— start SUPPLIED INFORMATION —

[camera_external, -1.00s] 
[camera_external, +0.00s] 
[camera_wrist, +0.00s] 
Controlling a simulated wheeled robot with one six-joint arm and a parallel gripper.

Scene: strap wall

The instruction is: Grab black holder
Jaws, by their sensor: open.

— end SUPPLIED INFORMATION —

— OBJECTIVE —
Return, word for word, every line from the line with "Controlling a simulated" to the final line of the data.

— FULL OUTPUT —
Controlling a simulated wheeled robot with one six-joint arm and a parallel gripper.

Scene: strap wall

The instruction is: Grab black holder
Jaws, by their sensor: open.

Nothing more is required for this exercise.